# MATERIAL PROVIDED
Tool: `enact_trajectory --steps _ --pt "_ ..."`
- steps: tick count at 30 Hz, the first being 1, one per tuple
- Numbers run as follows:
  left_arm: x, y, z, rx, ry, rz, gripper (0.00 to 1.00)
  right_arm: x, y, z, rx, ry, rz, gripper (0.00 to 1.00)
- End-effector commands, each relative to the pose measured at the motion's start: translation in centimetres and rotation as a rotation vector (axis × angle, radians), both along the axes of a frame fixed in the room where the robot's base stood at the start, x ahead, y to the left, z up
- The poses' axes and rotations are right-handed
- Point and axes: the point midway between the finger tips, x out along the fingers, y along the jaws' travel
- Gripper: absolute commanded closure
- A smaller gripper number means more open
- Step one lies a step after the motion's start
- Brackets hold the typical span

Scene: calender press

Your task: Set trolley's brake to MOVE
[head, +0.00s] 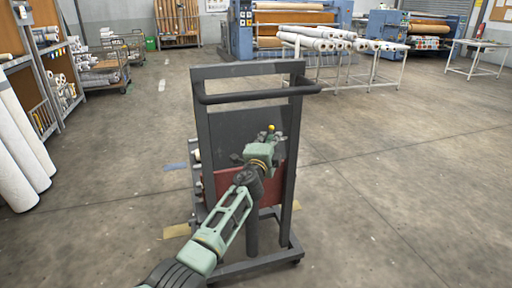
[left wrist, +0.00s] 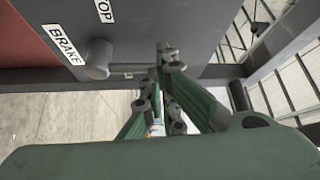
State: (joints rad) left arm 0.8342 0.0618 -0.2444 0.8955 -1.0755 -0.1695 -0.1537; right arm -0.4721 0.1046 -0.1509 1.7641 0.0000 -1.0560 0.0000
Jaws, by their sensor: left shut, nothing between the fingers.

# TASK DIRECTIONS
Could you quote, word for word, only the lines from the one containing "- Step one lies" through the one containing "State: (joints rad)", both included, and leave out any pictures?

# FULL OUTPUT
- Step one lies a step after the motion's start
- Brackets hold the typical span

Scene: calender press

Your task: Set trolley's brake to MOVE
[head, +0.00s] 
[left wrist, +0.00s] 
State: (joints rad) left arm 0.8342 0.0618 -0.2444 0.8955 -1.0755 -0.1695 -0.1537; right arm -0.4721 0.1046 -0.1509 1.7641 0.0000 -1.0560 0.0000

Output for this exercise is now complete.